● **Exercise directions**
Copy out every line that contains the word "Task".

Source records
* Start *

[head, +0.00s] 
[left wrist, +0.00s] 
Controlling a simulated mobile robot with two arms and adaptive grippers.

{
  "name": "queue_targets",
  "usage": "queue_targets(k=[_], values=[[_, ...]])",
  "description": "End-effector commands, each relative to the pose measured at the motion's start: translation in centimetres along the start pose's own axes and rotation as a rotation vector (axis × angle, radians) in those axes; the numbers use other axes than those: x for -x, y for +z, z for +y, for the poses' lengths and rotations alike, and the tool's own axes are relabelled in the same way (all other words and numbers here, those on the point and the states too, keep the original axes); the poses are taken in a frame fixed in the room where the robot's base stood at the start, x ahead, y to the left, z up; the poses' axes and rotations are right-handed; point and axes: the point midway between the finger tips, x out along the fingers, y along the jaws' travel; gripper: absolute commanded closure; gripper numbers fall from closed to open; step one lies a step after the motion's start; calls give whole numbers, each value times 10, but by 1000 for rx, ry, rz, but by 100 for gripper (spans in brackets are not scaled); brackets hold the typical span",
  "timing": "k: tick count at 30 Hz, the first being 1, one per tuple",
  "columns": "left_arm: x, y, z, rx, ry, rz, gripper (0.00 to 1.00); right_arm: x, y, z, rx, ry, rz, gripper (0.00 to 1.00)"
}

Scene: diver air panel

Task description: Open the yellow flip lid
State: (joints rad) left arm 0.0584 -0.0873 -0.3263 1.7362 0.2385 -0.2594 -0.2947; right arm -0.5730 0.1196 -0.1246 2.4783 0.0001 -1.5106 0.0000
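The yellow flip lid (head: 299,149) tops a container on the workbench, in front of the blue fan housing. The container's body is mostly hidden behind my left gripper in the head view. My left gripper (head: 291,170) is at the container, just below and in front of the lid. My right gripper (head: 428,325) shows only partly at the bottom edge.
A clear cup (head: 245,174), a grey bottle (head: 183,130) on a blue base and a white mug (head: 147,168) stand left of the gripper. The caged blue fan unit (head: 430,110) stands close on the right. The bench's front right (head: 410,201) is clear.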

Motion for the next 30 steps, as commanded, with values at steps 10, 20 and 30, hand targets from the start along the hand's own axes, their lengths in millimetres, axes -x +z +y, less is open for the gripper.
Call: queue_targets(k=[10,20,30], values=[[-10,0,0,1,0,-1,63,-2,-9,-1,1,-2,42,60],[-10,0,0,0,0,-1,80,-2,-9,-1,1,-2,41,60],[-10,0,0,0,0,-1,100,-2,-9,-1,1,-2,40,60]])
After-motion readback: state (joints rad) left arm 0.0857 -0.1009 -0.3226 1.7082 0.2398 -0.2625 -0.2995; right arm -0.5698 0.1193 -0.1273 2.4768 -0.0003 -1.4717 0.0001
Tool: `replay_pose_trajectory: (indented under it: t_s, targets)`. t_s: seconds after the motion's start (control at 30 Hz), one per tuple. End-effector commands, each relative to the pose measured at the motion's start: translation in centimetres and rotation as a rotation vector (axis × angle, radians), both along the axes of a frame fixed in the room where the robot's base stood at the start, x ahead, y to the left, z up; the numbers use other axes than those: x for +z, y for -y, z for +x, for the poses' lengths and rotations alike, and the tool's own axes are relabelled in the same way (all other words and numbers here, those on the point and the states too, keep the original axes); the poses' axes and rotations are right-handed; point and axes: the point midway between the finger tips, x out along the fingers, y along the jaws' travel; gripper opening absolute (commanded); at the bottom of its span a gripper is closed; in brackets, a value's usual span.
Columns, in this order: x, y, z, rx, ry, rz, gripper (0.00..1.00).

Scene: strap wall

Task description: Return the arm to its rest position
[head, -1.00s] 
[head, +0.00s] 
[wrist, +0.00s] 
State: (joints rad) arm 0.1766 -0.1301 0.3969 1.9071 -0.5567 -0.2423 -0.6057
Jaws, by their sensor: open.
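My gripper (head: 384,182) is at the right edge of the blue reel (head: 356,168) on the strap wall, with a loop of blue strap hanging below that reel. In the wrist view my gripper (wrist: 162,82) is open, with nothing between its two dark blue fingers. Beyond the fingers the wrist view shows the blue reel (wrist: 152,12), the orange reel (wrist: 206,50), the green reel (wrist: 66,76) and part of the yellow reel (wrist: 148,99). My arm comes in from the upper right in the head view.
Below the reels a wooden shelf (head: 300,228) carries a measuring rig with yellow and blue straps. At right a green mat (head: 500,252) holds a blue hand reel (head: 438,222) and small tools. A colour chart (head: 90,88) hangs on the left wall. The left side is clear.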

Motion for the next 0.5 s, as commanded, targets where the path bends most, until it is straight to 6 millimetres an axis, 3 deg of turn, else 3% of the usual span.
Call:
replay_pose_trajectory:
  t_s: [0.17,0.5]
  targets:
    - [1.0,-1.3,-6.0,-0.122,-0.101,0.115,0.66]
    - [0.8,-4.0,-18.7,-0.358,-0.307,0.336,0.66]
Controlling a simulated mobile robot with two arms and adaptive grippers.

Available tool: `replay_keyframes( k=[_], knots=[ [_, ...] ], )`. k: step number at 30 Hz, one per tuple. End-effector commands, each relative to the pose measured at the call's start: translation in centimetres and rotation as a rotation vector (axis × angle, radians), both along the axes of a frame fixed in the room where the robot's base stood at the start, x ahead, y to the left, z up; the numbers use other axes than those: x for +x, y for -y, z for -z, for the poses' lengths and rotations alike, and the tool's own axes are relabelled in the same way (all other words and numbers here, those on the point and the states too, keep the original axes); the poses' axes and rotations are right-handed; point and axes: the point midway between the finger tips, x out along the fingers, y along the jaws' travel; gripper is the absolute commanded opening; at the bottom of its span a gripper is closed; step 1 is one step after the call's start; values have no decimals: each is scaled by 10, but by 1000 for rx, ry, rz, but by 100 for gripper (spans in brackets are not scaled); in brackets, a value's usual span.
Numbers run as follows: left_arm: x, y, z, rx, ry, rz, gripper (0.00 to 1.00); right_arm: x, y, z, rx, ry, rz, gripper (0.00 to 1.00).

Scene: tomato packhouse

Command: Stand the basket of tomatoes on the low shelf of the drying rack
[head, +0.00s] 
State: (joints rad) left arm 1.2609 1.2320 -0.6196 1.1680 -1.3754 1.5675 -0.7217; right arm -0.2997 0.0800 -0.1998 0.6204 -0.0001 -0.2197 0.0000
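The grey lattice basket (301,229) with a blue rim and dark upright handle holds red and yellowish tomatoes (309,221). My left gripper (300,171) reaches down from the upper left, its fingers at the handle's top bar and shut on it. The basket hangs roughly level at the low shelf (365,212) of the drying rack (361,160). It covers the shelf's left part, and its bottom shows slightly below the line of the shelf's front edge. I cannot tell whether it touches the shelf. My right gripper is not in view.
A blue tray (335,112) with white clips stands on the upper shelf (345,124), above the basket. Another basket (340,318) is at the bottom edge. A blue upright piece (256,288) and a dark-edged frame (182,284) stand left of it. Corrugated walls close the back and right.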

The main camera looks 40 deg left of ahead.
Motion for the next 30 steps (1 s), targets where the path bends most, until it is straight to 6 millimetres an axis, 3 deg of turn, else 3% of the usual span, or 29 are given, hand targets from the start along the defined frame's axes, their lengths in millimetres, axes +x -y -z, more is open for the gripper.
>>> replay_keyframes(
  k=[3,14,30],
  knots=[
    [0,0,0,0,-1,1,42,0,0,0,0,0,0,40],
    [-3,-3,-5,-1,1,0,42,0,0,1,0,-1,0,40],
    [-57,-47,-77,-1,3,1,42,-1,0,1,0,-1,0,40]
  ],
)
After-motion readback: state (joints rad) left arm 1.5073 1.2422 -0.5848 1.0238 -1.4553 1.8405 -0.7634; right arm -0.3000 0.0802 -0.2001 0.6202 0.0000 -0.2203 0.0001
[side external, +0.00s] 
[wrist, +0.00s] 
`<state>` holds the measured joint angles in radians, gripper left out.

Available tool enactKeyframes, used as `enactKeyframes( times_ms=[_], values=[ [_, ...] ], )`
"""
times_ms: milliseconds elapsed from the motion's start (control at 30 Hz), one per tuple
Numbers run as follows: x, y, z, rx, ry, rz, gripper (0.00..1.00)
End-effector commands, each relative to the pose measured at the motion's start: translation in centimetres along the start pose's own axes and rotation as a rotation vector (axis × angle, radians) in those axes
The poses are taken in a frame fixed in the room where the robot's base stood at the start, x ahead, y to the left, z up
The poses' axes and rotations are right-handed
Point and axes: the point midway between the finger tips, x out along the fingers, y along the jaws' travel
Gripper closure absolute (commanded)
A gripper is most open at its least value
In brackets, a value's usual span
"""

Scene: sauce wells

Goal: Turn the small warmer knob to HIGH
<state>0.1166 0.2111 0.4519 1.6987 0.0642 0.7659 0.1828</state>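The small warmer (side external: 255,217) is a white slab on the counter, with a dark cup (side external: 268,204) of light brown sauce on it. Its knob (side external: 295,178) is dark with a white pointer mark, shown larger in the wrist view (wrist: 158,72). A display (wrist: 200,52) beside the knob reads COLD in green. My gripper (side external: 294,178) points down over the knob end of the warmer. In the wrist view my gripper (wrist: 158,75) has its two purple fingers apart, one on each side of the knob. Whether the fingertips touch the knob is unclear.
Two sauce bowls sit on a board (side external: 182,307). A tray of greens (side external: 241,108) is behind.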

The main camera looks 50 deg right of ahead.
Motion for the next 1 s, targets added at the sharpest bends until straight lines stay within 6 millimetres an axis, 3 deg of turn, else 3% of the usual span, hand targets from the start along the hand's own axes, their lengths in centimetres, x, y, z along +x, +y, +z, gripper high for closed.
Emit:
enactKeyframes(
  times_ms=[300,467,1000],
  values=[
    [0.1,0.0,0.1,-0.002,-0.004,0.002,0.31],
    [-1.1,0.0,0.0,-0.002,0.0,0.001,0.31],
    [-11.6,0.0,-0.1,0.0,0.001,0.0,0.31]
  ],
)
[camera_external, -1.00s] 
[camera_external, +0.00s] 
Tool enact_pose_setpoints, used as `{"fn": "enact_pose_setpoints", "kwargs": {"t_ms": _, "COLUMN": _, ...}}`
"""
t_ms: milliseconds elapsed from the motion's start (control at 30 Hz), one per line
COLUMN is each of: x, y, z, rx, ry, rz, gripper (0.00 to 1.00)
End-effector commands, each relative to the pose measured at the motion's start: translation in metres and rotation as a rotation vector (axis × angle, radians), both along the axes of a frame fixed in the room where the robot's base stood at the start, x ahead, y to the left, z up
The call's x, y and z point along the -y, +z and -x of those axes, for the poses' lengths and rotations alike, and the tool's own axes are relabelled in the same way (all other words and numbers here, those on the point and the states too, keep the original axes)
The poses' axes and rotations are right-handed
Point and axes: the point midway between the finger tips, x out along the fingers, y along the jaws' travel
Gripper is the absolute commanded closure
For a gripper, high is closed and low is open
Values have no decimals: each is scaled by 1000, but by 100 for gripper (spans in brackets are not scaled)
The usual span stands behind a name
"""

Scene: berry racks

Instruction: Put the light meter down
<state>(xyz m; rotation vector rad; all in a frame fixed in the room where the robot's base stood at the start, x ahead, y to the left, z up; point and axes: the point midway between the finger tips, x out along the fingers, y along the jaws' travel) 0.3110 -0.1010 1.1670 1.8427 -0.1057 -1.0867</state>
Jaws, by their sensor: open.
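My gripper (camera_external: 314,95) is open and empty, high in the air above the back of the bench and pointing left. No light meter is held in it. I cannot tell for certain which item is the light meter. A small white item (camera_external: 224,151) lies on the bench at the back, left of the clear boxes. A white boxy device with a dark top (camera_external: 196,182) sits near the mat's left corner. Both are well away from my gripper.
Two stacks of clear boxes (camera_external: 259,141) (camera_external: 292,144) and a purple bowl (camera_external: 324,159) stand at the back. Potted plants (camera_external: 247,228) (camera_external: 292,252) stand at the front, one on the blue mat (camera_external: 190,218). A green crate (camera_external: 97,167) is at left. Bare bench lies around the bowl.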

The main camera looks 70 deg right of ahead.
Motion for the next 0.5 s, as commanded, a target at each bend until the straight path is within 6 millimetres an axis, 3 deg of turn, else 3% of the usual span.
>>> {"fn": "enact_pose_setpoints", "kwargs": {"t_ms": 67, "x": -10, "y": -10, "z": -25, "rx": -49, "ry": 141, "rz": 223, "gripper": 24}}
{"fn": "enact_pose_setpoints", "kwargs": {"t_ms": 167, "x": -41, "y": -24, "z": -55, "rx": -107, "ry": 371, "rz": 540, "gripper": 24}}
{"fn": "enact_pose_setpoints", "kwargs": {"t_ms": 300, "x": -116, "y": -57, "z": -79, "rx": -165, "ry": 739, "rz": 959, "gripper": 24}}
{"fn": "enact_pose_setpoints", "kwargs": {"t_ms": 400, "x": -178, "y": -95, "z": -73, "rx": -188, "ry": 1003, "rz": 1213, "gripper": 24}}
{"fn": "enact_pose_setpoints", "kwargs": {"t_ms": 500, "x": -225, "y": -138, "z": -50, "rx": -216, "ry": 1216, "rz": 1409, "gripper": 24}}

* End *

● **Answer to this problem**
Task description: Open the yellow flip lid
Task description: Return the arm to its rest position

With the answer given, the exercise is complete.